:: Data for the task ::
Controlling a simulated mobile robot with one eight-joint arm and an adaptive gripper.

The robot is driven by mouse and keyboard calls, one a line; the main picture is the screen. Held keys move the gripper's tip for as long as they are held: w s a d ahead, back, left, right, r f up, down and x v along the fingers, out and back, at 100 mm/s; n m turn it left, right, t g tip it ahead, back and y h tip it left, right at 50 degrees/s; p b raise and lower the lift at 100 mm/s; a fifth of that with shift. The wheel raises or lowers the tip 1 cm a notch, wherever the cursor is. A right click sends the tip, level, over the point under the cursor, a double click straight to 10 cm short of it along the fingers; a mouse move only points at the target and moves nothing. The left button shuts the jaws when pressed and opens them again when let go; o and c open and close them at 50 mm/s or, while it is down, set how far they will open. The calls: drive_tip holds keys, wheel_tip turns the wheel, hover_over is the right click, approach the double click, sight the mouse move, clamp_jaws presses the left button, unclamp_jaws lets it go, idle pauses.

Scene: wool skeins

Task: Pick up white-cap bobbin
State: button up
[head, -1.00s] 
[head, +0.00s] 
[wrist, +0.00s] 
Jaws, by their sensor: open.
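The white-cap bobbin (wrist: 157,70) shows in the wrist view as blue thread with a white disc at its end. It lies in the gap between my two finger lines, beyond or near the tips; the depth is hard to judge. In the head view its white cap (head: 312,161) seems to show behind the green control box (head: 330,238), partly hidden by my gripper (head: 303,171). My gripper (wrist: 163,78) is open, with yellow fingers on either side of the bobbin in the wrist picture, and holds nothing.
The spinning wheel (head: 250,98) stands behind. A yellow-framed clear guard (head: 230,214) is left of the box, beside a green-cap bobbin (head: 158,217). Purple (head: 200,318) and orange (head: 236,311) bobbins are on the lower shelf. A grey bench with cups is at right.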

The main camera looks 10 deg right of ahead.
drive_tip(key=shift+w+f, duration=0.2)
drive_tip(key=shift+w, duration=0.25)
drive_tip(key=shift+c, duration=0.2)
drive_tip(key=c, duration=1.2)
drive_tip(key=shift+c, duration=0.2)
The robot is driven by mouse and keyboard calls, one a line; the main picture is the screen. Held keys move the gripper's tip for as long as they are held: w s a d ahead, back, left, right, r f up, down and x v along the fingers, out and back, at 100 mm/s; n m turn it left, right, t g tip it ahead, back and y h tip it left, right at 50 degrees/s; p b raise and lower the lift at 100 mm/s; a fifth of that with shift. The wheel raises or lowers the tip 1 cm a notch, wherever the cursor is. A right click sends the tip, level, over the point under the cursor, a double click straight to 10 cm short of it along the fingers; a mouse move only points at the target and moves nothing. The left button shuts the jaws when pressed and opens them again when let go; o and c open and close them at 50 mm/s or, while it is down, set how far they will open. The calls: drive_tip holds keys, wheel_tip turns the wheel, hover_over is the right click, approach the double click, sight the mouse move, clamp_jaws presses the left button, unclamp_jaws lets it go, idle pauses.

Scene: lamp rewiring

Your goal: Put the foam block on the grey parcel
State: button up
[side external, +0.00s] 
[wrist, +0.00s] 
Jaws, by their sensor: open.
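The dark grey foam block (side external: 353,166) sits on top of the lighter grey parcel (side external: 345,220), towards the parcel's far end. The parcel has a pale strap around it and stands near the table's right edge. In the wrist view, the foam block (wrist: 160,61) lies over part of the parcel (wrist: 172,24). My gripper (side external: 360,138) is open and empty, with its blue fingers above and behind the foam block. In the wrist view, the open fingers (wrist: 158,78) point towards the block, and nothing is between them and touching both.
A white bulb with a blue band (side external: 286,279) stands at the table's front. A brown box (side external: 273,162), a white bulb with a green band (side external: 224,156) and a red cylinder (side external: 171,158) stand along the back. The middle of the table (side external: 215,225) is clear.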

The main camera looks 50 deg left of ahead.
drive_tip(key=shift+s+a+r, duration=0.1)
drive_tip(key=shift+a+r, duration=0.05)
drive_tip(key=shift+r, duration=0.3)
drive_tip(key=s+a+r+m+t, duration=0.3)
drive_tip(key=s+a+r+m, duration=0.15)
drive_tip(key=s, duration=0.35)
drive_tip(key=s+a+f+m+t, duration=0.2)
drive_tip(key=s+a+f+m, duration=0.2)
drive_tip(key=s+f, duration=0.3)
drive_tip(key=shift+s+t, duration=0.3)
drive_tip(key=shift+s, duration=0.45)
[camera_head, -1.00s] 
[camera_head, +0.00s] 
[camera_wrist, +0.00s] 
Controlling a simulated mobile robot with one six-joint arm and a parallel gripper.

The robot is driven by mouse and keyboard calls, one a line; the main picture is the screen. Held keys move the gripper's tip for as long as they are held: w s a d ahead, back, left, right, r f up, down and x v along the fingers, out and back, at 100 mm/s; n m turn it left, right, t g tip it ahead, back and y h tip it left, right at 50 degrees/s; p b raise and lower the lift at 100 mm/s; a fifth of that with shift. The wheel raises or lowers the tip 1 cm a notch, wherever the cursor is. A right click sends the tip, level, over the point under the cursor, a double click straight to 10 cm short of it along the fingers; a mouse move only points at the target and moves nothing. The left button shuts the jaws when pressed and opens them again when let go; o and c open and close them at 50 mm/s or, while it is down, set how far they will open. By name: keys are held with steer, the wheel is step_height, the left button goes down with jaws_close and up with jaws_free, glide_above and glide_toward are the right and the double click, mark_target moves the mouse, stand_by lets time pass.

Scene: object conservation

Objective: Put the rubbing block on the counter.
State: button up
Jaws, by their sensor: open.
:::
Set problem
Print, from the entries above, the line with "[camera_head, -1.00s]", the line with "Controlling a simulated mobile robot with one six-joint" and all lines between them, exactly and with nothing else.

Full response
[camera_head, -1.00s] 
[camera_head, +0.00s] 
[camera_wrist, +0.00s] 
Controlling a simulated mobile robot with one six-joint arm and a parallel gripper.

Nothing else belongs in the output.